§ **Aim**: Everything from the line with "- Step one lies" through the line with "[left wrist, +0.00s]", inclusive, should be repeated exactly, except the pictures.

§ **Material shown**:
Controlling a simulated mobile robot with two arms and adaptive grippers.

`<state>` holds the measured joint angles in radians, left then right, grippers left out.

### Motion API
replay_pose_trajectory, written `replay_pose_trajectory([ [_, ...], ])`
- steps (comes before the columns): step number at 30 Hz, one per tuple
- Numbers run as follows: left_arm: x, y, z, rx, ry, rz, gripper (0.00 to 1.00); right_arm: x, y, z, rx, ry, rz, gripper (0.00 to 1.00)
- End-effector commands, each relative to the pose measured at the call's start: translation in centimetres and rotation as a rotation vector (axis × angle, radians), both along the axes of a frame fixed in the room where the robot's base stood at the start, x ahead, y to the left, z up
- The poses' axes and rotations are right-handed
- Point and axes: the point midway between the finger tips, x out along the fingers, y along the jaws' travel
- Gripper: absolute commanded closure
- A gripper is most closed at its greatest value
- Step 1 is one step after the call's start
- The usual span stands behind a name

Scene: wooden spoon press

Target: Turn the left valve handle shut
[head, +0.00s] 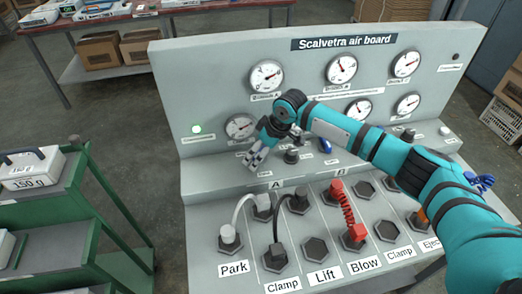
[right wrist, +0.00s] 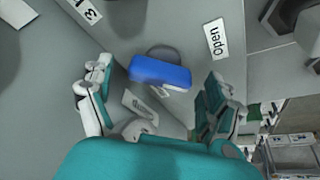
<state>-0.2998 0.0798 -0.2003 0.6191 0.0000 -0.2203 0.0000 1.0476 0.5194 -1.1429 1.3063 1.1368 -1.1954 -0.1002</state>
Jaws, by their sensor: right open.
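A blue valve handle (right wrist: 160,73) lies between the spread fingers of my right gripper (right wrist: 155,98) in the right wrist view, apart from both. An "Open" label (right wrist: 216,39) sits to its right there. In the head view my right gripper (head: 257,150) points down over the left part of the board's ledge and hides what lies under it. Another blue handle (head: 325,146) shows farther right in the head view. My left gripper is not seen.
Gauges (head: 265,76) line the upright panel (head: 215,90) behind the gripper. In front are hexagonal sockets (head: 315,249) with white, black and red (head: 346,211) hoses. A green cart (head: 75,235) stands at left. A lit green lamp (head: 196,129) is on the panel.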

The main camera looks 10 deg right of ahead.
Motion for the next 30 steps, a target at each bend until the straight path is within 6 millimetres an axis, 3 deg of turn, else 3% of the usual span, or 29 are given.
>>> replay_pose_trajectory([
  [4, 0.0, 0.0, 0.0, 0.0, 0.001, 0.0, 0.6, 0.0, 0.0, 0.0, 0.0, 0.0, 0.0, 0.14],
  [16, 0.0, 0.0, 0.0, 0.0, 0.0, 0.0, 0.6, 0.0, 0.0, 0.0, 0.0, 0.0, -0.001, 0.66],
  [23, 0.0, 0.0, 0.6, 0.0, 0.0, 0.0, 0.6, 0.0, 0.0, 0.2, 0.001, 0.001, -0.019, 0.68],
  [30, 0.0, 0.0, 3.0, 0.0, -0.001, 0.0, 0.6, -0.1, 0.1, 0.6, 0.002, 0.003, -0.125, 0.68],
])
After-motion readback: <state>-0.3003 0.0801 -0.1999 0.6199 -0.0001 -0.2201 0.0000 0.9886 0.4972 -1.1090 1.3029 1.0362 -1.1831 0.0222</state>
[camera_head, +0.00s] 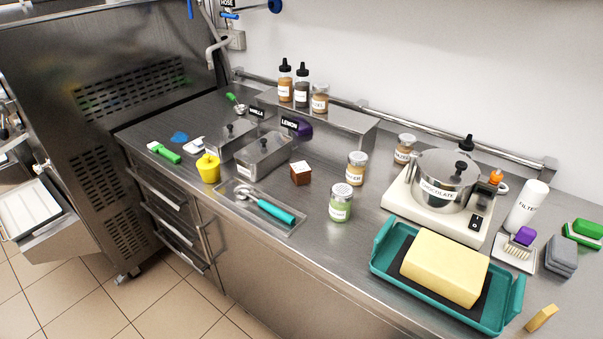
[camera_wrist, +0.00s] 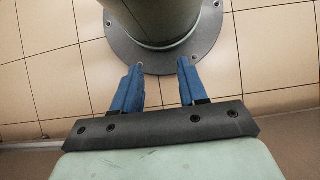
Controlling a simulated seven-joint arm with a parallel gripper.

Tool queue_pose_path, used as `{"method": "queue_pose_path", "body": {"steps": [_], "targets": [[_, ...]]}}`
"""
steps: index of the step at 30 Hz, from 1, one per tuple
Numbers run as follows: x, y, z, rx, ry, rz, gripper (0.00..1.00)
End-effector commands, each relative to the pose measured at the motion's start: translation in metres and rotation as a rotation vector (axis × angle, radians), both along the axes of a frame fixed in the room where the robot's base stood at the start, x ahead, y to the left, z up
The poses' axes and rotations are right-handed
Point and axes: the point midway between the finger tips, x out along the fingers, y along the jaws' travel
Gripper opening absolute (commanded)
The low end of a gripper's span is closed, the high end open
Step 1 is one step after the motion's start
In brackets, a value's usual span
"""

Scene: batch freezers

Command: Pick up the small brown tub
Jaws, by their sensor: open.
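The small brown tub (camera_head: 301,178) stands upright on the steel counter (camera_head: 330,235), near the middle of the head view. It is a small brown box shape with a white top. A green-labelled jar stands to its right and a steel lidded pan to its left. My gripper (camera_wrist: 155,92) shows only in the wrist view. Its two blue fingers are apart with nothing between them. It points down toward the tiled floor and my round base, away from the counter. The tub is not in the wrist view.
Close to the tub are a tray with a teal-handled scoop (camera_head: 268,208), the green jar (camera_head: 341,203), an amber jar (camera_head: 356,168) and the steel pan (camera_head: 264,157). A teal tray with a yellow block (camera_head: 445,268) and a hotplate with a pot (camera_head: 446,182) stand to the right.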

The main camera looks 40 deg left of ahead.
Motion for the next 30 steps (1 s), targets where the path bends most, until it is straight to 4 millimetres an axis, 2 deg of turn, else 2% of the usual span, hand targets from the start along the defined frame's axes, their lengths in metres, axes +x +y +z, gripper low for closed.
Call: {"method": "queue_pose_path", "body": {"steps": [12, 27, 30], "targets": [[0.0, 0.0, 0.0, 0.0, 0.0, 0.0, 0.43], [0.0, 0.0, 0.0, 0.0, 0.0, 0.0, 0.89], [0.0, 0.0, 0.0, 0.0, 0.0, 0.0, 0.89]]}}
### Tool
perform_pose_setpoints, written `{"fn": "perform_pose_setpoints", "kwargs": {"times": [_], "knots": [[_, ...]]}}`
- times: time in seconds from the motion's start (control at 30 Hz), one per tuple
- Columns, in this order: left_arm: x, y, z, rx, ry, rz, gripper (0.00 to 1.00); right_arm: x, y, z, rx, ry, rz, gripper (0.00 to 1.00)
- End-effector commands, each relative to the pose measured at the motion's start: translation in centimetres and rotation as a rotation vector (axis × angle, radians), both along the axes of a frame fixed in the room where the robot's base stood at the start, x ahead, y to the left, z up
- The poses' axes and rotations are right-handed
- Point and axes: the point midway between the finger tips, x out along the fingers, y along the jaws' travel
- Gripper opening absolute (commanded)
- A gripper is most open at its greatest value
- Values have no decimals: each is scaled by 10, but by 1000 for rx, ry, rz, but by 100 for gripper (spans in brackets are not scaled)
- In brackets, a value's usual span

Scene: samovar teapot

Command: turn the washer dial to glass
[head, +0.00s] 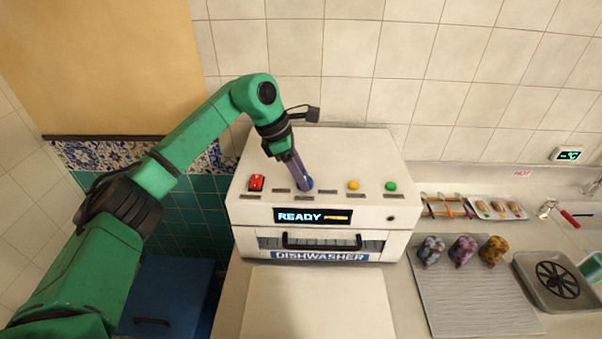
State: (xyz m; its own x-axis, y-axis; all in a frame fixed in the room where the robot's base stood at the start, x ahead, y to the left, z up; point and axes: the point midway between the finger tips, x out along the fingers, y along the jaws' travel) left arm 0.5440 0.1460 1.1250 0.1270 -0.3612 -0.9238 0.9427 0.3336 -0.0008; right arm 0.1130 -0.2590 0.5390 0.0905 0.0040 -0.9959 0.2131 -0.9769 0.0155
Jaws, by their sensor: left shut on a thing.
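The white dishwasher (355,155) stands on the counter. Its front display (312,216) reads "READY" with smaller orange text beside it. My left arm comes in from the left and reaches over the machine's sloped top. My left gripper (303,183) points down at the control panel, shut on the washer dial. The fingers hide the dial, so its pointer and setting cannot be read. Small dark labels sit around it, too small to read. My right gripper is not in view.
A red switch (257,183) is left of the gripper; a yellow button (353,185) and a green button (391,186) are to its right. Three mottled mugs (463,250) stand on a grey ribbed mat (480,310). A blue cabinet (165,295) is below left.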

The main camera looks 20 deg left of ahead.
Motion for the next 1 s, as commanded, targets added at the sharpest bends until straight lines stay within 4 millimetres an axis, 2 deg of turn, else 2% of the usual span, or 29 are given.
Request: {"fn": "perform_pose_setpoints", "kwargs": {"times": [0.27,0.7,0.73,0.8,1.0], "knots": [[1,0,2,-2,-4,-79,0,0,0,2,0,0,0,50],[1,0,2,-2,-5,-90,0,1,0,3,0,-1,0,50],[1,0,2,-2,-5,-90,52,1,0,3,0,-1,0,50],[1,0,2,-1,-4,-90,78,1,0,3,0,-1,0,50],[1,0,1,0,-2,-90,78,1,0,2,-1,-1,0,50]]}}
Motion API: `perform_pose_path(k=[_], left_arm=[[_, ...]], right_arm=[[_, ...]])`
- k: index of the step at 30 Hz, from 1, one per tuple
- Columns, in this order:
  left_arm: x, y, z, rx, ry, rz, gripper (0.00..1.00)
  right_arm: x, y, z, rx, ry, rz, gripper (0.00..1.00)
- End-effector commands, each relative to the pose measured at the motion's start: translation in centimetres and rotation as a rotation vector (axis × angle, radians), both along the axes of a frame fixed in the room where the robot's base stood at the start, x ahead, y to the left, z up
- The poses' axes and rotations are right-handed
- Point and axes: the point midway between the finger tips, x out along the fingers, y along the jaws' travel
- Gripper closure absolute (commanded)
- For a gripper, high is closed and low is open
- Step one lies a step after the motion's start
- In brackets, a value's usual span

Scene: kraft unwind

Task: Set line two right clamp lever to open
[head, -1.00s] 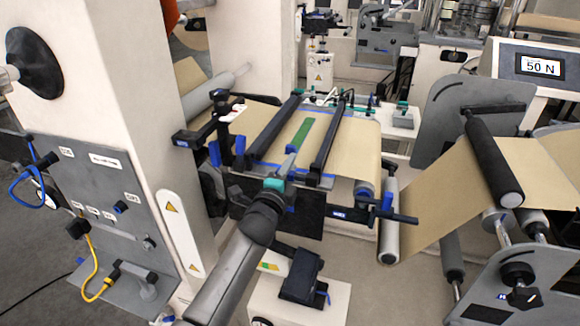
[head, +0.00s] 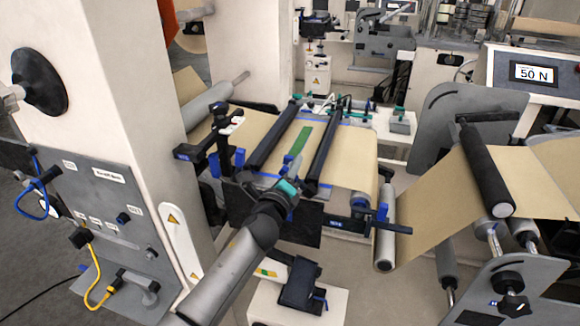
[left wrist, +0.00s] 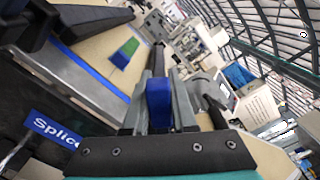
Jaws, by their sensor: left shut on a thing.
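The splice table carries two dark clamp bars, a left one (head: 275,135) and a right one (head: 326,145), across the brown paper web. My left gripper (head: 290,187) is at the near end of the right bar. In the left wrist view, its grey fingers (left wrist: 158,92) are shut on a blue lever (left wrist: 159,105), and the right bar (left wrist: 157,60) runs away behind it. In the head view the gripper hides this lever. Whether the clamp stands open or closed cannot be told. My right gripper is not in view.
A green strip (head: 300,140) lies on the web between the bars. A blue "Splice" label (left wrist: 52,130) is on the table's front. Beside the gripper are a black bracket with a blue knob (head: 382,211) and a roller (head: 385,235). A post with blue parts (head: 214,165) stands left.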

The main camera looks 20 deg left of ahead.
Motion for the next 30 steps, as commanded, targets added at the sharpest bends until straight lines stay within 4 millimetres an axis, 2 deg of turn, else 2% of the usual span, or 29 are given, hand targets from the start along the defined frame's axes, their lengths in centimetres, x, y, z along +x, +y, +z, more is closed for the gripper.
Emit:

§ **Final answer**:
- Step one lies a step after the motion's start
- In brackets, a value's usual span

Scene: kraft unwind

Task: Set line two right clamp lever to open
[head, -1.00s] 
[head, +0.00s] 
[left wrist, +0.00s] 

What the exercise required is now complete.